J'avais rencontré Agnès Desarthe dans un de ses romans, Coeur changeant édité en 2015, d'une masse critique par Babelio, cette histoire m'avait transporté dans une aventure féminine passionnante, avec une prose légère et entrainante. Pour mon anniversaire, j'ai laissé choisir pour mon cadeau ma mère, un roman dans ma librairie préférée, Les passeurs de textes à Troyes, de la rentrée littéraire de cette année 2018, lui proposant certains auteurs que je connaissais, son choix se porta sur La chance de leur vie, la quatrième de couverture ressemblant à ses lectures.

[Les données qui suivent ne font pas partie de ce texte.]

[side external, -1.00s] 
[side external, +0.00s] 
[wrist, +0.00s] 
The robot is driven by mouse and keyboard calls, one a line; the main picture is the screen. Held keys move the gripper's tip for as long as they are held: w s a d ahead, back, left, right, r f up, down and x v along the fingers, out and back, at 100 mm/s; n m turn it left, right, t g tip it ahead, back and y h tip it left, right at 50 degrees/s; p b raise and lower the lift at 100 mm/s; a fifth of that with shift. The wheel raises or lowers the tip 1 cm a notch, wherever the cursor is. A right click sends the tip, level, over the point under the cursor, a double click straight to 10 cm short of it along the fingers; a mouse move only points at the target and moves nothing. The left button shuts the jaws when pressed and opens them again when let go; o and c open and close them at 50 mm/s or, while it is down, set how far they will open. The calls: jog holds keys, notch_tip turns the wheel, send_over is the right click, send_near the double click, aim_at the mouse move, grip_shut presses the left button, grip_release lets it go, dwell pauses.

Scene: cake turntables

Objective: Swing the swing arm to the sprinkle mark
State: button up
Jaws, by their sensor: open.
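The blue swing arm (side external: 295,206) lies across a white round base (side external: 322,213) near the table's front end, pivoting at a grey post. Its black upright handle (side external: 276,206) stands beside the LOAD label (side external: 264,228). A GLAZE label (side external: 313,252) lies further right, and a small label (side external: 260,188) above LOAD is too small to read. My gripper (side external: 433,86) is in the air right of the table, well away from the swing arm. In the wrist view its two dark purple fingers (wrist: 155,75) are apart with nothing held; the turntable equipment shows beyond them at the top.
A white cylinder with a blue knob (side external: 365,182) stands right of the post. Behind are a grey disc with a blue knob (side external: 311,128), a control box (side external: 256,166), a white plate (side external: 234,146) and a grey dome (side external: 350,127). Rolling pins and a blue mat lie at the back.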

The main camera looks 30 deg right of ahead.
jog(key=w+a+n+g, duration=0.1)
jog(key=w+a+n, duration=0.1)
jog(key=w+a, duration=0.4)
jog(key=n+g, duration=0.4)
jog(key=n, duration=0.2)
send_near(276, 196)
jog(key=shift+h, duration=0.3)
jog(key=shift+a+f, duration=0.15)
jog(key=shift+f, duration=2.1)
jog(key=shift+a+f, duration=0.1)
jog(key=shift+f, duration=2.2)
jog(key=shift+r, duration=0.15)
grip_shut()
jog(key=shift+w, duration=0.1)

Un roman raconte toujours une histoire, pas celle narrer par l'auteur mais celle ressentit par le lecteur, comme un écho à ses propres expériences, ces parcourir au fond de soi un cheminement étrange se lie entre la prose de l'auteur et la liberté de les percevoir, les absorber, les digérer, les faire voltiger dans les méandres de mon âme errantes. Les premiers mots furent une sorte de nourriture indigeste, comme une viande avariée se diffusant avec beaucoup de difficultés dans une lecture agréable, mais il faut toujours dans un premier temps laisser le temps aux mots à s'évaporer dans la trouble de mon esprit critique et quelque fois hermétique. Alors je décide de changer ma façon de lire, pour disséquer avec beaucoup de méthode et de tranquillité ce roman, je deviens étranger de ma personne pour devenir un dévoreur de mots, un funambule de la prose.
le roman commence comme un conte, le style de l'imparfait, annonce une époque lointaine, les premiers mots sont une présentation éphémère des personnages, le secret du lieu laisse avenir une sorte d'intrigue échappant au temps, une façon de laisser le lecteur dans une expectative absolue, la fable commence, c'est faire revivre ce passé, une transmission à chacun.
« Un village dont on taisait le nom par amour du secret »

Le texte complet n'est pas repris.